▶ **Work required**
Exact copies are required of the lines from the line containing "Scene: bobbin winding" through the final line of the listing, both included, and of no other lines.

▶ **Data segment**
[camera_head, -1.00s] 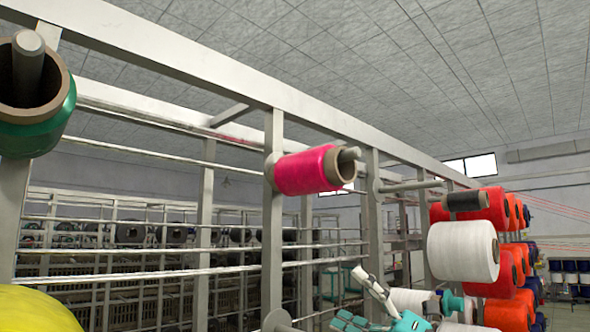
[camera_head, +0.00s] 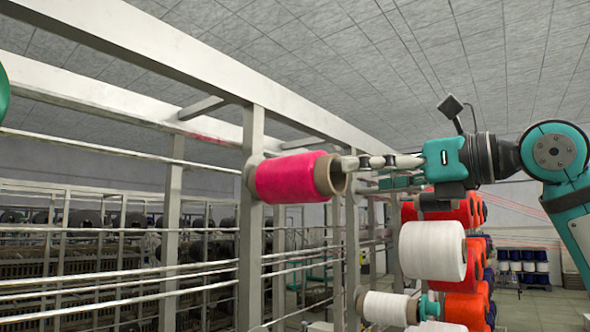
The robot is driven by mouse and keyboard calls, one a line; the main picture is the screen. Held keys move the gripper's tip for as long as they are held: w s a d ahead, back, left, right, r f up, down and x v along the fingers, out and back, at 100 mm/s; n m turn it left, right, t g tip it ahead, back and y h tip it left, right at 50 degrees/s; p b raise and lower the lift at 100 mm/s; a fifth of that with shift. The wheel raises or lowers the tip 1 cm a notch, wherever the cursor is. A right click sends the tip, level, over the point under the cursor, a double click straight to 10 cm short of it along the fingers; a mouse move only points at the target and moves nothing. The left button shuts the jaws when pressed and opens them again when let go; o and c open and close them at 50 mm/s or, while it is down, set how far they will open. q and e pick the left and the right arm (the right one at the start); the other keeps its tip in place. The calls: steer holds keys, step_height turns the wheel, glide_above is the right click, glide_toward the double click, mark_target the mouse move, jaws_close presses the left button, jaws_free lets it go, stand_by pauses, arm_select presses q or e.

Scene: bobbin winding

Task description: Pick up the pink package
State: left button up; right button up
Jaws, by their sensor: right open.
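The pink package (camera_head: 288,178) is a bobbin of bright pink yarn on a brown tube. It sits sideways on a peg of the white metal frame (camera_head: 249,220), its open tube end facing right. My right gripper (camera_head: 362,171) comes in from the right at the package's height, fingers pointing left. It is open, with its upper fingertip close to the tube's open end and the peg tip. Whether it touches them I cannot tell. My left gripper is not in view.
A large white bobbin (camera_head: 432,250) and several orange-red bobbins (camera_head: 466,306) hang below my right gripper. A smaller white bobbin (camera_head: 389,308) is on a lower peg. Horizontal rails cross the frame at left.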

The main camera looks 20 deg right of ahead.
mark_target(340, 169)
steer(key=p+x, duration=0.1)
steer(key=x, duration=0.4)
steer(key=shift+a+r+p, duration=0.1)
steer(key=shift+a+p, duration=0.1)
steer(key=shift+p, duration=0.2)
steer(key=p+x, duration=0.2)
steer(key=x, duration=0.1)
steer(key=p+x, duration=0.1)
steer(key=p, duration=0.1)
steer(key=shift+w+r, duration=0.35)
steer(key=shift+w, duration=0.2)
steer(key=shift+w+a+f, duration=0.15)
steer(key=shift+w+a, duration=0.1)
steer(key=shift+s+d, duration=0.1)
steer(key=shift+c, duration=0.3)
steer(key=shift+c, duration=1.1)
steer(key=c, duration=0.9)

▶ **Answer to the problem**
Scene: bobbin winding

Task description: Pick up the pink package
State: left button up; right button up
Jaws, by their sensor: right open.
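The pink package (camera_head: 288,178) is a bobbin of bright pink yarn on a brown tube. It sits sideways on a peg of the white metal frame (camera_head: 249,220), its open tube end facing right. My right gripper (camera_head: 362,171) comes in from the right at the package's height, fingers pointing left. It is open, with its upper fingertip close to the tube's open end and the peg tip. Whether it touches them I cannot tell. My left gripper is not in view.
A large white bobbin (camera_head: 432,250) and several orange-red bobbins (camera_head: 466,306) hang below my right gripper. A smaller white bobbin (camera_head: 389,308) is on a lower peg. Horizontal rails cross the frame at left.

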The main camera looks 20 deg right of ahead.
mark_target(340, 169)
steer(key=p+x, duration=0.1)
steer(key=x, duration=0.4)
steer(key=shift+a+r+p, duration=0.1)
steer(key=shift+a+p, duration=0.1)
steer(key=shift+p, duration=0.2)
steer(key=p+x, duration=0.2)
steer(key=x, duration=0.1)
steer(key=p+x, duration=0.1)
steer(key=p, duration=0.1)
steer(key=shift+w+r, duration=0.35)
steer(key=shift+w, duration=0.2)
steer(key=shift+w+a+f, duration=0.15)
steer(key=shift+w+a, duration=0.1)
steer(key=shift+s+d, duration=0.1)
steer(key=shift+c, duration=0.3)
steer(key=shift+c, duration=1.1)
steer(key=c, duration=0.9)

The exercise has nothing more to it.